The “Reborn” campaign is an integrated effort that will feature showcase ads in leading guitar and guitar lifestyle magazines including Guitar Player, Premier Guitar, Vintage Guitar, Acoustic Guitar and Guitar Aficionado; strong social network presence; the continuation of a very successful “Free This D’Angelico” promotional program and several major artist signings that will be announced in the new year or sooner.

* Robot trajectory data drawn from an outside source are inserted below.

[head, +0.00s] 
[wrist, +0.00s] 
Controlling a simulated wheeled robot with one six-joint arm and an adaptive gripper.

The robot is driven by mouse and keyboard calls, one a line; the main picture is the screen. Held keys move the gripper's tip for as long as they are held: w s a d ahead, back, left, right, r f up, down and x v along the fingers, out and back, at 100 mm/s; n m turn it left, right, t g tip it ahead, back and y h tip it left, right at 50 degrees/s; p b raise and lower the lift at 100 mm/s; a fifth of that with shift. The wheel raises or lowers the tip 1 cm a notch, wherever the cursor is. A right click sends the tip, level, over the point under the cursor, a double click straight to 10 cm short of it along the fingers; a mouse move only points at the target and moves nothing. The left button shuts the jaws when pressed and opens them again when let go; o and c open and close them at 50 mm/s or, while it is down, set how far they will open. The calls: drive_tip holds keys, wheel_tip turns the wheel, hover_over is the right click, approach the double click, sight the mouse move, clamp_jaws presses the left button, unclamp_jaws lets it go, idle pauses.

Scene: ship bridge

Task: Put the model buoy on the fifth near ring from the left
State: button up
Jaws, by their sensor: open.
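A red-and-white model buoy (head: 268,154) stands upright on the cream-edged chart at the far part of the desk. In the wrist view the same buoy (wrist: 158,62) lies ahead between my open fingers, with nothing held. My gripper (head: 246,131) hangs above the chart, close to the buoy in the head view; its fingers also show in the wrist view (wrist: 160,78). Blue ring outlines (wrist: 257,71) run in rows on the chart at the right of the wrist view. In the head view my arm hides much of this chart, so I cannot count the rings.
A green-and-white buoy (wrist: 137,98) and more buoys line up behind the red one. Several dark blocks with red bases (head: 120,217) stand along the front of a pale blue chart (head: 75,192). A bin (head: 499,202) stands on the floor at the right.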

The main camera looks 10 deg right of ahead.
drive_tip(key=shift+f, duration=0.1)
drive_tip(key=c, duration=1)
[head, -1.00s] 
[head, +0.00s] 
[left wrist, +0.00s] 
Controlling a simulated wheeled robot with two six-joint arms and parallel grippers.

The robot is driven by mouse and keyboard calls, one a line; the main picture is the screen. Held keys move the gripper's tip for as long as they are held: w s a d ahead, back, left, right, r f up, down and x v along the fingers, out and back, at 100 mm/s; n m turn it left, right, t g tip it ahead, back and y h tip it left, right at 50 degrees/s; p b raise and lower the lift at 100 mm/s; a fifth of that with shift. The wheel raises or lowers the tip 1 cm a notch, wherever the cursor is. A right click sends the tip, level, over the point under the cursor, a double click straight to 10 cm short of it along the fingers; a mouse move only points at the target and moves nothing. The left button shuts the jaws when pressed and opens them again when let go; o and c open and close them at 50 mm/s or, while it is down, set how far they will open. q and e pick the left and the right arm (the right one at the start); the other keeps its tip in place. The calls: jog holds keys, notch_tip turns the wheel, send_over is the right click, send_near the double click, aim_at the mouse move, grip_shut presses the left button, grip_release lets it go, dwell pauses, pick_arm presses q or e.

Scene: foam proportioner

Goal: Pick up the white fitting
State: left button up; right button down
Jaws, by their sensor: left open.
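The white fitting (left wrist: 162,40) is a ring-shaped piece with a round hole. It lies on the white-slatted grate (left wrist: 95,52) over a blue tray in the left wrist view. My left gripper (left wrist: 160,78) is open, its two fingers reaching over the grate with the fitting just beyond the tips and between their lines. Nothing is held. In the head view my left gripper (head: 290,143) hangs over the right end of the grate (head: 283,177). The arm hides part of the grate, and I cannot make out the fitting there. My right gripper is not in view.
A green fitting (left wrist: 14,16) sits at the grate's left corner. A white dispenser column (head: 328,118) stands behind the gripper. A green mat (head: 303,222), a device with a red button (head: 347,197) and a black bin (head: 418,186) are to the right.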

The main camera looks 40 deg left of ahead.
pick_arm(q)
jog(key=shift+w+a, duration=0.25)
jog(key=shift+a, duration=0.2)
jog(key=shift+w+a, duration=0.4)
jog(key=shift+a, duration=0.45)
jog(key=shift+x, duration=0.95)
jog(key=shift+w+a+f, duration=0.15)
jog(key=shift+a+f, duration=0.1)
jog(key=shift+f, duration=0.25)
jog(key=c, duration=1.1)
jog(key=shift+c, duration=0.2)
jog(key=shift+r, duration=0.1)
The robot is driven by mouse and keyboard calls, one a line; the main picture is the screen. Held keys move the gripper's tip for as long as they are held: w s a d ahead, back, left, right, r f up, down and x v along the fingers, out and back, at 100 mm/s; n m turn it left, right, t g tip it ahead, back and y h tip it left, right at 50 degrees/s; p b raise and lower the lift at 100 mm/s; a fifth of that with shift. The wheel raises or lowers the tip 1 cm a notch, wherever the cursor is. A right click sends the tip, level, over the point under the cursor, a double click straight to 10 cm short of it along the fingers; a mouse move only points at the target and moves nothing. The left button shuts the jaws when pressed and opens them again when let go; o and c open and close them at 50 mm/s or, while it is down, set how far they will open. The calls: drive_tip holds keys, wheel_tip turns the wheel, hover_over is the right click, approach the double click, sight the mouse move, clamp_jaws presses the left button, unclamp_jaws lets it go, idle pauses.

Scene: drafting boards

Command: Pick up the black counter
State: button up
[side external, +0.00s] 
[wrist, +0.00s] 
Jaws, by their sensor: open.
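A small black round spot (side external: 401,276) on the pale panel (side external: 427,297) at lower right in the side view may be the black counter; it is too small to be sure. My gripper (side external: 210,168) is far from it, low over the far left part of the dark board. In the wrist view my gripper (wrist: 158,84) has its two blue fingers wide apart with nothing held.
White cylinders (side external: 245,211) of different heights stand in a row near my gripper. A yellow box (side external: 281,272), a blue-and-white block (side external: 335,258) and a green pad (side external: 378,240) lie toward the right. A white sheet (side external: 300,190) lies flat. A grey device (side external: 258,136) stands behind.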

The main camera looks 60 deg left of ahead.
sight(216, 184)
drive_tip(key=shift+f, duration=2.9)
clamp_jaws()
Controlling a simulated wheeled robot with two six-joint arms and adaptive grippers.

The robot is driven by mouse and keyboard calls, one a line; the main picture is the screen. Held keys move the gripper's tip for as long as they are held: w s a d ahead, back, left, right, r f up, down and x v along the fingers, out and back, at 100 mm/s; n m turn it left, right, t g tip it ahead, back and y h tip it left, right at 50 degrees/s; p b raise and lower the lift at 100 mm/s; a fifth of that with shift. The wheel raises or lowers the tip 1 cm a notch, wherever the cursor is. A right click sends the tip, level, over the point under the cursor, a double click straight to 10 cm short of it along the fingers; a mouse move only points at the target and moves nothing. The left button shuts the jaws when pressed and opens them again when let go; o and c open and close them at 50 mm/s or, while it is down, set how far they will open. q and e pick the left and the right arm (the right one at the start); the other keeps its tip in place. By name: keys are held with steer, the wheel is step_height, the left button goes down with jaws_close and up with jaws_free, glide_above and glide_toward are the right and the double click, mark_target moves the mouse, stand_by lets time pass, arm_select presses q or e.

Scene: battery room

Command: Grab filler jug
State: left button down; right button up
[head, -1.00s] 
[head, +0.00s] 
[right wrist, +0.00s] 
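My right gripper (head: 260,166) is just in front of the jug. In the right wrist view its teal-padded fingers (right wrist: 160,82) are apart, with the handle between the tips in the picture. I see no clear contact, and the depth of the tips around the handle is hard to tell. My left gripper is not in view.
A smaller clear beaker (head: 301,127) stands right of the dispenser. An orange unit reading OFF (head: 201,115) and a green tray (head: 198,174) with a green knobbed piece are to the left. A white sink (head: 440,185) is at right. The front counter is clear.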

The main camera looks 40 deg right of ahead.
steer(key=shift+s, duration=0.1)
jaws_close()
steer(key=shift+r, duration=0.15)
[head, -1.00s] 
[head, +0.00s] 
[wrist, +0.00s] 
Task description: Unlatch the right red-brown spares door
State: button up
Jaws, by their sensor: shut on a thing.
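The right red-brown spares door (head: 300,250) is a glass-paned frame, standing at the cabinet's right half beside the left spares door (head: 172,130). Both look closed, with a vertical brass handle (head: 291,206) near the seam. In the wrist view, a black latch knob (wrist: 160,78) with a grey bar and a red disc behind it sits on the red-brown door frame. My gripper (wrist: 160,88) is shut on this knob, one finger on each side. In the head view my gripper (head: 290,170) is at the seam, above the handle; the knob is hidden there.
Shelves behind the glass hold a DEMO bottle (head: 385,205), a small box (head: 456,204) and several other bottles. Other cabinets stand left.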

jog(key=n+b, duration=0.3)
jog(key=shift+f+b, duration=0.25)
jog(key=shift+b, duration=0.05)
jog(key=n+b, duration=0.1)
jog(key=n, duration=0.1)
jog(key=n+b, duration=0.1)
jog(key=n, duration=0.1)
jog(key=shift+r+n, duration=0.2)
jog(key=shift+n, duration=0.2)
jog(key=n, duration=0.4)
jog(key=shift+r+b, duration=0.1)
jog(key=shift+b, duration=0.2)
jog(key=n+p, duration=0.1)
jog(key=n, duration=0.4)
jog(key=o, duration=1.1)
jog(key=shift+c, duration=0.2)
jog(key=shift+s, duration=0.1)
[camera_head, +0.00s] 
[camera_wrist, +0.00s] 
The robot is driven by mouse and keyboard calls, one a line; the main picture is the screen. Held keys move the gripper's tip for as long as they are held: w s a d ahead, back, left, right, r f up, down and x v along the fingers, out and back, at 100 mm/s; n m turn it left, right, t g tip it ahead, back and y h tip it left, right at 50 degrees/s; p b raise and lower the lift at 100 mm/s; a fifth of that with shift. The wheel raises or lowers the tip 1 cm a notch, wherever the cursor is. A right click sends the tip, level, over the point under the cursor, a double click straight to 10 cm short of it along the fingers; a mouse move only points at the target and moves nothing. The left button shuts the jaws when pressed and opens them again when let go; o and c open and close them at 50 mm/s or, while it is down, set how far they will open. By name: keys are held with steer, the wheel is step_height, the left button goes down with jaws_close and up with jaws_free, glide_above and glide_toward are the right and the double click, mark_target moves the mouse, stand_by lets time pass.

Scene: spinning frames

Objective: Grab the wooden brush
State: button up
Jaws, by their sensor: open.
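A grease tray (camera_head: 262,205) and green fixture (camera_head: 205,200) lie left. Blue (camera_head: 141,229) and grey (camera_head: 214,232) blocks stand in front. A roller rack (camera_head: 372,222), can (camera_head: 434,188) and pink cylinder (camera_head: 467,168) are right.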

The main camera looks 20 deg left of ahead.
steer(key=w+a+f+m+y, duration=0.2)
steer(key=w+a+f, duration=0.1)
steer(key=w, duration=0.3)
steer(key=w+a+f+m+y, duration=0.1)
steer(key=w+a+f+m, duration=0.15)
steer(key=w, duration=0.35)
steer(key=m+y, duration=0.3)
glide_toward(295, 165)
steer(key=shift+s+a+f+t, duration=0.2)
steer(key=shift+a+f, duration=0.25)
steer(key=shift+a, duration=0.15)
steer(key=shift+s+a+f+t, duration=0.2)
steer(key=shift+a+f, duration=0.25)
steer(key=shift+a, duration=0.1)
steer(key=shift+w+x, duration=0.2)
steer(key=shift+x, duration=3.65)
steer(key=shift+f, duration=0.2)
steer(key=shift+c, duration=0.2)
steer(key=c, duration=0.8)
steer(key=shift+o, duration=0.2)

The D’Angelico story is one of the more inspiring in lutherie: With John D’Angelico’s death in 1964 the D’Angelico brand faded from view. Through the following decades the brand had various owners, some with great intentions but none with the necessary financial resources and business acumen to put in place the management, manufacturing, sales, distribution and marketing infrastructure required to successfully relaunch a major guitar brand.
Enter John Ferolito, Sr., a highly successful entrepreneur (co-founder of the multi-billion dollar Arizona Iced Tea Company and additional successful businesses). An avid guitar collector, Ferolito purchased the D’Angelico brand and recruited an expert management team led by CEO Cohen, President of Sales Steve Pisani and Chairman John Ferolito, Jr. He supported the effort with a new, state-of-the-art manufacturing, warehousing and distribution infrastructure.
During the initial months of operation, the D’Angelico team worked under the radar, perfecting a line of authentic reissues that delivers D’Angelico quality and tone for an accessible price. The new models were enthusiastically received, and through 2012 D’Angelico has re-emerged as one of the fastest-growing brands in the category.
Concurrent with renewed artist interest in classic archtop guitars, John D’Angelico and D’Angelico Guitars were featured in Guitar Heroes: Legendary Craftsmen from Italy to New York, a major 2011 exhibition at New York’s Metropolitan Museum of Art.